I have met this author a few times, and his poetry about growing up on the Southside in Chicago and just being a black man, in general, was so powerful and moving and insightful. A lot of his poems can be very intense with a lot about the abuse and hardships he has faced, but then they also highlight his carefree attitude and his goofy side as well. He's an amazing dude, and if you're afraid to read poetry, I highly recommend this book as a starting point for anyone who wants to try.
Highest quality, body moving, heart-clenching poetry. Nate Marshall’s poems about Chicago’s South Side weave love, trauma, fear, racism and segregation, youth culture, food, and family. Titles include “1st love song to the black girl at smart camp,” “in the land where white folks jog,” and a series dedicated to Harold’s Chicken Shack. I will read this again.

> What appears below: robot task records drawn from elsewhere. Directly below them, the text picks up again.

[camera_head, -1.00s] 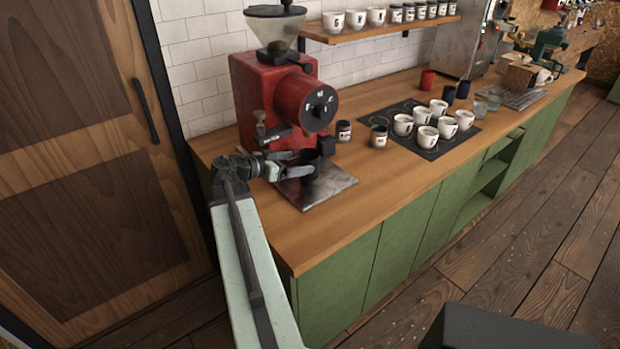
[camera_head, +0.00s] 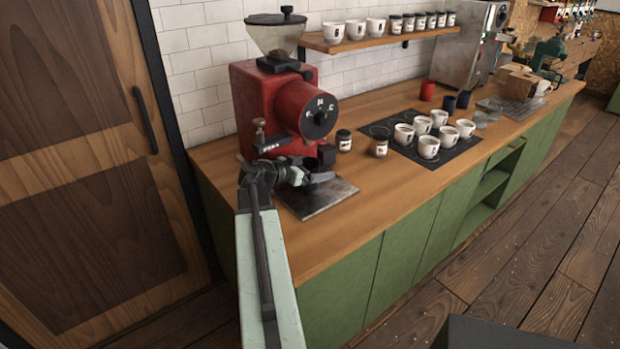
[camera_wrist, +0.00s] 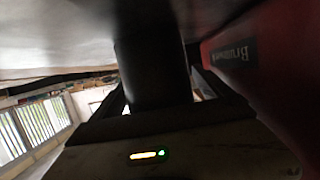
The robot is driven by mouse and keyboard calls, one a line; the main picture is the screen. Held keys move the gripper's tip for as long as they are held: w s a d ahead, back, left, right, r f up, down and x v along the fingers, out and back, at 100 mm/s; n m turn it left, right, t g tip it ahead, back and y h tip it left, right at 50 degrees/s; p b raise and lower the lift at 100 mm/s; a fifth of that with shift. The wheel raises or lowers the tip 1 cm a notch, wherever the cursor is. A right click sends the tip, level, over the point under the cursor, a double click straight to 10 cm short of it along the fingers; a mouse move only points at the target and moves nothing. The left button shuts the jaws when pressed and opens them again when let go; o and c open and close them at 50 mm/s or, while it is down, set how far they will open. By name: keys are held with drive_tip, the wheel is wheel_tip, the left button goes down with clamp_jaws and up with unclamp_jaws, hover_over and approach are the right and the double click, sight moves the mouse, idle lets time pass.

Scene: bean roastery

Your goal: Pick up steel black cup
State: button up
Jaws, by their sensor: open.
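The steel black cup (camera_wrist: 155,70) shows in the wrist view as a dark cylinder in the middle, between the two jaws of my gripper (camera_wrist: 160,100). Its ends are cut off or hidden, and I cannot tell whether the jaws touch it. In the head view my gripper (camera_head: 312,176) is open just above the dark metal plate (camera_head: 318,202), in front of the red grinder (camera_head: 270,110). There the cup is hard to pick out from the grinder's dark parts and my fingers.
Several white cups (camera_head: 429,147) stand on a black mat (camera_head: 395,127) farther right. A shelf (camera_head: 385,38) holds cups and jars above. The wooden counter (camera_head: 345,232) is clear in front of the plate.

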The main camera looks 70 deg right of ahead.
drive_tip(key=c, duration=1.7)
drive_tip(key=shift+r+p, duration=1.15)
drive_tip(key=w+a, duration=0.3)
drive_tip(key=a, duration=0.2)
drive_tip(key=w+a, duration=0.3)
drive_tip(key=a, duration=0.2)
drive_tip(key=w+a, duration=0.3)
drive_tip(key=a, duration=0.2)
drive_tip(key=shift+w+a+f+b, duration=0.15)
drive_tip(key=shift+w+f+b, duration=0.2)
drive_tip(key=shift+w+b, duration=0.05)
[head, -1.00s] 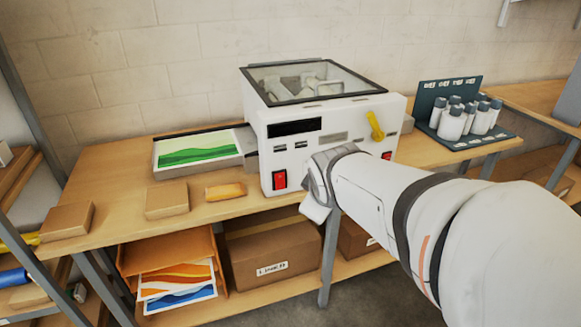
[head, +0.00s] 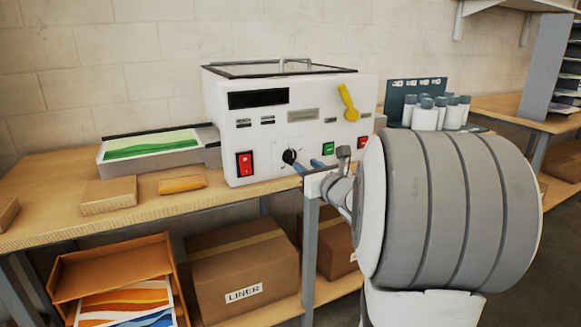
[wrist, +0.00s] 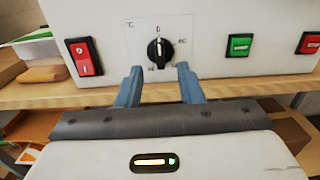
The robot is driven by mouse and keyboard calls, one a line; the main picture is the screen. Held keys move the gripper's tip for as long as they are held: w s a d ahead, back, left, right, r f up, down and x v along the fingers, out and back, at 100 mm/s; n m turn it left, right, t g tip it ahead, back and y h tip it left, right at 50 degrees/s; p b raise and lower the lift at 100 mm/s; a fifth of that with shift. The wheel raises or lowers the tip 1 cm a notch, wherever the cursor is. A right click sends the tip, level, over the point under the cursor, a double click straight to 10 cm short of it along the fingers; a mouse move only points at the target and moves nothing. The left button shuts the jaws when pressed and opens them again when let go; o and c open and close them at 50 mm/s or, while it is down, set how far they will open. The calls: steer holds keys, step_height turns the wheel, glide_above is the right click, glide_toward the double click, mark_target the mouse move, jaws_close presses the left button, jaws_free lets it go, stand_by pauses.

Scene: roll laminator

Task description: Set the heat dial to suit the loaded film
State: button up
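The heat dial (wrist: 159,51) is a black knob on a pale plate on the front of the white laminator (head: 218,105). Its pale pointer line looks about vertical, below a "0"-like mark; other markings are too small or partly hidden to read. In the head view the dial (head: 290,156) shows left of my gripper (head: 308,166). In the wrist view my gripper (wrist: 159,80) is open, its two blue fingers spread just below the dial with nothing between them. I cannot tell whether they touch the panel. The loaded film is not visible; the display (head: 258,98) looks dark.
A red switch (head: 245,164) is left of the dial; a green button (head: 328,149), a red button (head: 362,142) and a yellow lever (head: 348,102) are to its right. A tray with a green print (head: 150,145) sits left. Bottles (head: 425,116) stand right. A "LINER" box (head: 243,268) is below.

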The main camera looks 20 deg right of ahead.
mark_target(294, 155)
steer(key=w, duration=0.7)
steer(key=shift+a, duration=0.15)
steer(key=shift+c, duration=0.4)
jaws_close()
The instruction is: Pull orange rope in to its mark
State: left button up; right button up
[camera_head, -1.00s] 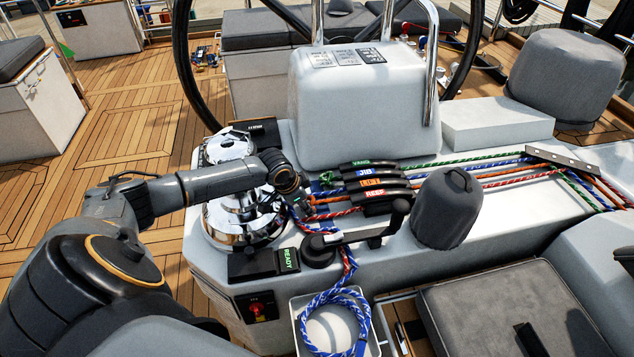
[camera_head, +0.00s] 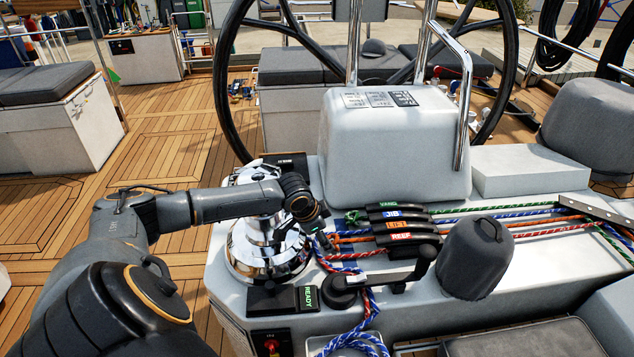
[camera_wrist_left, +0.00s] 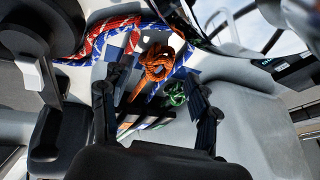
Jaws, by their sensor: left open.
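The orange rope (camera_head: 545,231) runs from the right into the clutch labelled LIFT (camera_head: 397,226) in the bank of labelled clutches. A short orange length (camera_head: 352,239) shows left of the bank. In the left wrist view an orange rope bundle (camera_wrist_left: 157,66) hangs beyond my open fingers. My left gripper (camera_head: 316,232) is between the chrome winch and the clutches; it also shows in the left wrist view (camera_wrist_left: 155,108), open, with no rope clearly between its fingers. I cannot make out the mark. My right gripper is not in view.
The chrome winch (camera_head: 268,250) stands just left of my gripper. A black handle (camera_head: 425,263) and a grey covered drum (camera_head: 474,258) are right of it. Red, blue and green ropes run close beside the orange one. A blue rope (camera_head: 350,341) lies in a bin below.

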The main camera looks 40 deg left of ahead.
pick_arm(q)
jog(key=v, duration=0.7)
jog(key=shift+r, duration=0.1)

I never read much poetry before this year--what a time to start. Marshall's phenomenal. These poems are full of love and tragedy and beauty and community, showing a Chicago that needs to be shown, a fuller picture of what the national story about this city has become. The overall structure builds on themes and words and ideas and flips and delves and plays with them to profound effect.
What an amazing collection of poetry to (probably) end on in 2017. There are so many lovely, funny, and heartbreaking poems in this collection. It is excellently structured and edited. I'm gonna go search out more of Nate Marshall's poetry and Dark Noise now.
An excellent, singing collection. Marshall's portrait of the Chicago he loves — and which lets him down — and his interior revelations are equally powerful. Recommended if you like Kaveh Akbar, Hanif Abdurraqib and Fatimah Asghar.
I enjoyed Marshall’s voice. I have not visited nor am I familiar with Chicago outside of narratives and poetry I’ve read and studied. He has some powerful arguments that I think will work well in my classes next year.
A damn good poetry collection. Marshall writes with urgency as he tells the message of Chicago from the Harold Chicken highs to the lows such as high Crime in Chicago that is sadly prevalent still today.